Required work.
Please output the lines shown below exactly as they appear.

Supplied material.
------

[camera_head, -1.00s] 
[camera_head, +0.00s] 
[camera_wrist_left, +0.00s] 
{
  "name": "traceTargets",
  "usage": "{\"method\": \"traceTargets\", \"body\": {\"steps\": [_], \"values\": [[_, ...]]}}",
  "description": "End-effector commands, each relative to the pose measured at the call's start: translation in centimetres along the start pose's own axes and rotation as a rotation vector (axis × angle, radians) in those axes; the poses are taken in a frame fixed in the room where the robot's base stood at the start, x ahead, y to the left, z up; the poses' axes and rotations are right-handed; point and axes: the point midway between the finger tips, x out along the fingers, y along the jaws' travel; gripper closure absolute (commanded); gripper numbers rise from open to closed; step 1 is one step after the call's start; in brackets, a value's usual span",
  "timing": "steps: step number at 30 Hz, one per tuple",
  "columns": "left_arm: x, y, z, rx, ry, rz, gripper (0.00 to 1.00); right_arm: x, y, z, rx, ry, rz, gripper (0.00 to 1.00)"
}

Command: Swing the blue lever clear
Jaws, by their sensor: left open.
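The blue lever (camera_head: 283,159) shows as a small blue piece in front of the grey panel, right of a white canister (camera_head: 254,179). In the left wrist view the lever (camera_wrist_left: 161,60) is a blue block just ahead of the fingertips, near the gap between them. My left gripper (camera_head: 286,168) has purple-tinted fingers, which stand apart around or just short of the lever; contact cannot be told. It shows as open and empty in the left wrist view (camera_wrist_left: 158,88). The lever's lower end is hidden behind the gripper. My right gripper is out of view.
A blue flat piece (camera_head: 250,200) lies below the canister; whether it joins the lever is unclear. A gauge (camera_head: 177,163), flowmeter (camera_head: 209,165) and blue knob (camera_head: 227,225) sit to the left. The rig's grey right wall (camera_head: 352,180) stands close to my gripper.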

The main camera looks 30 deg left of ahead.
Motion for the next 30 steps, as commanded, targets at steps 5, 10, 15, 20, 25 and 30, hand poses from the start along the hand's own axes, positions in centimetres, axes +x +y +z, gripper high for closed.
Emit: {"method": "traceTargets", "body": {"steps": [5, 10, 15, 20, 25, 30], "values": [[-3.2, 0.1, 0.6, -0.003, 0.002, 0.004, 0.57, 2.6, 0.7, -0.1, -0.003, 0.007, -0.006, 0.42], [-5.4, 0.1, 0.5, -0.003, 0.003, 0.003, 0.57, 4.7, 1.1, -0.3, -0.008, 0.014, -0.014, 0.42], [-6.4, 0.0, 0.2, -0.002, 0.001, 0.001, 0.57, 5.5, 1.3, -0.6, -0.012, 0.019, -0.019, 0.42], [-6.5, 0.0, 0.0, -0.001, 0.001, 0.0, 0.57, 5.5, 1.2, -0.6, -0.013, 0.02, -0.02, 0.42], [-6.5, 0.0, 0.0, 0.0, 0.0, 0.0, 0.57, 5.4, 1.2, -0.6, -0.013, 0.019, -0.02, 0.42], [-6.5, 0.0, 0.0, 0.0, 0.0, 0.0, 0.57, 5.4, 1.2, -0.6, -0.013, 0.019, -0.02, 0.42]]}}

------

Complete response.
[camera_head, -1.00s] 
[camera_head, +0.00s] 
[camera_wrist_left, +0.00s] 
{
  "name": "traceTargets",
  "usage": "{\"method\": \"traceTargets\", \"body\": {\"steps\": [_], \"values\": [[_, ...]]}}",
  "description": "End-effector commands, each relative to the pose measured at the call's start: translation in centimetres along the start pose's own axes and rotation as a rotation vector (axis × angle, radians) in those axes; the poses are taken in a frame fixed in the room where the robot's base stood at the start, x ahead, y to the left, z up; the poses' axes and rotations are right-handed; point and axes: the point midway between the finger tips, x out along the fingers, y along the jaws' travel; gripper closure absolute (commanded); gripper numbers rise from open to closed; step 1 is one step after the call's start; in brackets, a value's usual span",
  "timing": "steps: step number at 30 Hz, one per tuple",
  "columns": "left_arm: x, y, z, rx, ry, rz, gripper (0.00 to 1.00); right_arm: x, y, z, rx, ry, rz, gripper (0.00 to 1.00)"
}

Command: Swing the blue lever clear
Jaws, by their sensor: left open.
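The blue lever (camera_head: 283,159) shows as a small blue piece in front of the grey panel, right of a white canister (camera_head: 254,179). In the left wrist view the lever (camera_wrist_left: 161,60) is a blue block just ahead of the fingertips, near the gap between them. My left gripper (camera_head: 286,168) has purple-tinted fingers, which stand apart around or just short of the lever; contact cannot be told. It shows as open and empty in the left wrist view (camera_wrist_left: 158,88). The lever's lower end is hidden behind the gripper. My right gripper is out of view.
A blue flat piece (camera_head: 250,200) lies below the canister; whether it joins the lever is unclear. A gauge (camera_head: 177,163), flowmeter (camera_head: 209,165) and blue knob (camera_head: 227,225) sit to the left. The rig's grey right wall (camera_head: 352,180) stands close to my gripper.

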The main camera looks 30 deg left of ahead.
Motion for the next 30 steps, as commanded, targets at steps 5, 10, 15, 20, 25 and 30, hand poses from the start along the hand's own axes, positions in centimetres, axes +x +y +z, gripper high for closed.
Emit: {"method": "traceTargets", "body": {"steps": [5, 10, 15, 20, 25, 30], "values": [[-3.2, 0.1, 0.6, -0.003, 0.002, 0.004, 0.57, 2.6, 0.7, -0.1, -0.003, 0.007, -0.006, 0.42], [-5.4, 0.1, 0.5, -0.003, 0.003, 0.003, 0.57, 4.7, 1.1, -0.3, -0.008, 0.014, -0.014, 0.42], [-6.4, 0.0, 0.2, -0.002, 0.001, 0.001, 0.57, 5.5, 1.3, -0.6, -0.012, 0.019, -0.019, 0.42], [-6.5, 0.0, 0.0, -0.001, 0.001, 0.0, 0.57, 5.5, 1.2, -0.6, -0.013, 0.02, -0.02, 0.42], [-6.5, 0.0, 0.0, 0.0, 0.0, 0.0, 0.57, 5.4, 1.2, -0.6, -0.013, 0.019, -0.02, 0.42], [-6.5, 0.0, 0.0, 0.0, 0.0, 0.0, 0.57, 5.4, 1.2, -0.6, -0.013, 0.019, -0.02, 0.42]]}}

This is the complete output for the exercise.